Collected here for the first time are twenty-nine such stories on thick paper with wide margins, striking typography, black and white photo illustrations, and decorative endpapers. The unsigned edition of 250, which retails for $200, beautifully evokes the “glass" theme, bound as it is in handmade paper embedded with glittering mica chips.

Courtesy of Charnel House

A signed, numbered “window” edition of 100, bound in black Japanese silk with a silver gel print of Harlan writing in a bookstore window and his handwritten signature under UV glass, is available for $750. The most deluxe version is signed and lettered, of which only nineteen are for public sale at $1,500, is bound in red Japanese silk, each with a different silver gel print and Harlan’s signature embedded in the window.

Charnel House was founded in 1989 by Joe Stefko. Back in 2012, we profiled Stefko, intrigued by his pivot from rock 'n’ roll drummer (for Meat Loaf and The Turtles) to publisher of limited editions. He told us then that it all began when he was on the road with Flo and Eddie of The Turtles.

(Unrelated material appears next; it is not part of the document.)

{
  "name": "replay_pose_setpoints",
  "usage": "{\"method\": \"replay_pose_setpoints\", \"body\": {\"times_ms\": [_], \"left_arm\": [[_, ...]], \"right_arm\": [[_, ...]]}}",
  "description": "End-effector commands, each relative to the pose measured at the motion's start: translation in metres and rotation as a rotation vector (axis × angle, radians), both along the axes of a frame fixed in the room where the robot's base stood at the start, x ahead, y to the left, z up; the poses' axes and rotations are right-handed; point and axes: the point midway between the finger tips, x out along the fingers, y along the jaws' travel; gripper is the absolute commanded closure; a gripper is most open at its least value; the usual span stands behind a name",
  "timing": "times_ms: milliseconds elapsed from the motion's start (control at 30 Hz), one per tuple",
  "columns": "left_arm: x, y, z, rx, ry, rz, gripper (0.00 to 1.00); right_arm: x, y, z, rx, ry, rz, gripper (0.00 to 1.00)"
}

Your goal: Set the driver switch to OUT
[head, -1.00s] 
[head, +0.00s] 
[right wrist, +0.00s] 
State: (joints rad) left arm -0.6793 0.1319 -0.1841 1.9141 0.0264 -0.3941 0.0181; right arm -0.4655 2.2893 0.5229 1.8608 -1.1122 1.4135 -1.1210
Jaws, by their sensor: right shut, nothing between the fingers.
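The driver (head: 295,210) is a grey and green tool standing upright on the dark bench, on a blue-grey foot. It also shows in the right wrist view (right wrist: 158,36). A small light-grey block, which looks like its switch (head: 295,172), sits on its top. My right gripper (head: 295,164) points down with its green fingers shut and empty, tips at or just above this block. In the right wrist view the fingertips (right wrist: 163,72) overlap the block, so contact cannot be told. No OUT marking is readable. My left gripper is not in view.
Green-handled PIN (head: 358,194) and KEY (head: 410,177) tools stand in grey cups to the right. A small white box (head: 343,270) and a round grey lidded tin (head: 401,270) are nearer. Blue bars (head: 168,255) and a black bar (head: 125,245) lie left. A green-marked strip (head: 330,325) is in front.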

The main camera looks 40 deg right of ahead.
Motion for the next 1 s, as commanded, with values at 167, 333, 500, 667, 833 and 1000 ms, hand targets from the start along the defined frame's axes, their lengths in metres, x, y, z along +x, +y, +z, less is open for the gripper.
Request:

“The three of us got into collecting,” Stefko said. “It was my first exposure to modern limited edition books. It was the time when Stephen King made the whole limited edition thing commercial, and the quality of the signed limited editions was worse than the trades from the major publishers; they were clearly selling autographs and spending as little as possible on the books. I had already started collecting more antiquated books and saw that the limited edition was nothing new, and in fact used to be a very special art piece. I wanted to continue that art.”

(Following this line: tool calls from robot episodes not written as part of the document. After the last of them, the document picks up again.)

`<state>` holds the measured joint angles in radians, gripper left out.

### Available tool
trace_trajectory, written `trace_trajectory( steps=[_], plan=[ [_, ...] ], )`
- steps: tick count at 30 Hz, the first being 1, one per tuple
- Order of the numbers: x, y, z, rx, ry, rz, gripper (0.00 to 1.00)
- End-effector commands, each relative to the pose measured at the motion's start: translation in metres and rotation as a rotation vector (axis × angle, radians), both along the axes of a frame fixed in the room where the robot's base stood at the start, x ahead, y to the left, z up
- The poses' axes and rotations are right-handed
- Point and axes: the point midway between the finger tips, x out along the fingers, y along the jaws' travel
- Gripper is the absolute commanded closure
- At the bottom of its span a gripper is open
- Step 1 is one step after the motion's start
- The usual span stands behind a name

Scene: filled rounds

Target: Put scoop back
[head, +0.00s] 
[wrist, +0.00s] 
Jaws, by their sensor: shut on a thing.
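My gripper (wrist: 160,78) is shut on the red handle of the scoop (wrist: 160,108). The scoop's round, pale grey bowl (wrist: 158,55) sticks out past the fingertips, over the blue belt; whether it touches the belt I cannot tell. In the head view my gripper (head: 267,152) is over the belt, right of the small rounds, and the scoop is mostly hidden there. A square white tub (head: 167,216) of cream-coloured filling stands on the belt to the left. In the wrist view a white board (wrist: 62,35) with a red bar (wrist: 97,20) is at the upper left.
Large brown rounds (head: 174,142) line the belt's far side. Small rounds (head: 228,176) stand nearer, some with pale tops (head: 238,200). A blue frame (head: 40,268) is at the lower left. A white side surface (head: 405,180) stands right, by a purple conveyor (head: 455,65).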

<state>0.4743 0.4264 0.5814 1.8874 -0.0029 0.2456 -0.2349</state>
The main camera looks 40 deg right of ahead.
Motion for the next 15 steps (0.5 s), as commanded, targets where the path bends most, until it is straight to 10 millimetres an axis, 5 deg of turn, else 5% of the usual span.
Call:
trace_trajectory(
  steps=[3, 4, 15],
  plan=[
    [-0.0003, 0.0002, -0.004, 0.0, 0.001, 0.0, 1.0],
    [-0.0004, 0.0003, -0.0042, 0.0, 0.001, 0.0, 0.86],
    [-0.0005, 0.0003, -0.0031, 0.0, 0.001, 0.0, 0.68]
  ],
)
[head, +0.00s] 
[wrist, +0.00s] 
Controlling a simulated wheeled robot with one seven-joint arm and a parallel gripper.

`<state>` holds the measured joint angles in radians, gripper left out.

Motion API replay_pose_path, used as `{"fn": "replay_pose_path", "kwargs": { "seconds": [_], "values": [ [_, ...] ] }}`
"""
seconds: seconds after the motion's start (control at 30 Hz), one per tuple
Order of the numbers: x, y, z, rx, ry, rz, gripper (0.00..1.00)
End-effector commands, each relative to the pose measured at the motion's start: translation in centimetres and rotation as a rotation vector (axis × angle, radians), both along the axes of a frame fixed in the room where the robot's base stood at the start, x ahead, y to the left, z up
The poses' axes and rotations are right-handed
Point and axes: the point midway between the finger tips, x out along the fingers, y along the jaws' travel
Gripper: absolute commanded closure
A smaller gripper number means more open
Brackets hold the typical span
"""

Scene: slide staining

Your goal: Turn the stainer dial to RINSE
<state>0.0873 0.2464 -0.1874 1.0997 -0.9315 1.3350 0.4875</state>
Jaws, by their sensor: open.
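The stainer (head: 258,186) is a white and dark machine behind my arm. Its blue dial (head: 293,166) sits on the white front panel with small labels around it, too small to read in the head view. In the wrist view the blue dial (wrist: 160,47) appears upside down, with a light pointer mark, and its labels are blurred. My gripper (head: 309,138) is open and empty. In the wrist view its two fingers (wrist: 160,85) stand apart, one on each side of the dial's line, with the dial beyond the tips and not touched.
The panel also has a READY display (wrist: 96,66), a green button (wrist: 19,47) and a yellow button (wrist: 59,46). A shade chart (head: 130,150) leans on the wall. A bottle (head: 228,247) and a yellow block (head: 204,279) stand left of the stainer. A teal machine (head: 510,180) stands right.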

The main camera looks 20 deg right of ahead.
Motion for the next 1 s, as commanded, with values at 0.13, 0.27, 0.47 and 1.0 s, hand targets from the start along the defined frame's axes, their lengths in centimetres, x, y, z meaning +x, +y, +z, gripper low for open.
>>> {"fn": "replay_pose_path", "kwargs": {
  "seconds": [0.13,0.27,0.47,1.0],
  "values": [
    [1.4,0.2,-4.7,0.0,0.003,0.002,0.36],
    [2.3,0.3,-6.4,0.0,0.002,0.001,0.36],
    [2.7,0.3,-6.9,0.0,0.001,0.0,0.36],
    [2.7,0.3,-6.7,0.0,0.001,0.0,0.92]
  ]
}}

Which is what he has done, starting with deluxe editions of Dean Koontz, Stephen King (as Richard Bachman), and Tim Powers, handcrafted in silk and leather. Charnel House has published Ellison before, too, e.g., limited editions of Flintlock and The Glass Teat & The Other Glass Teat Omnibus. The two met once in 1967 and then again in 1984 when Stefko, on tour with The Turtles, and his bandmates drove to Ellison’s house and struck up a friendship destined to last 35 years.

Ellison Under Glass, their last collaboration, was important to the author, who died in 2018. “Although he didn’t live long enough to see it, he knew it would be done and he was happy about it. Harlan had a lot of trust in me,” said Stefko.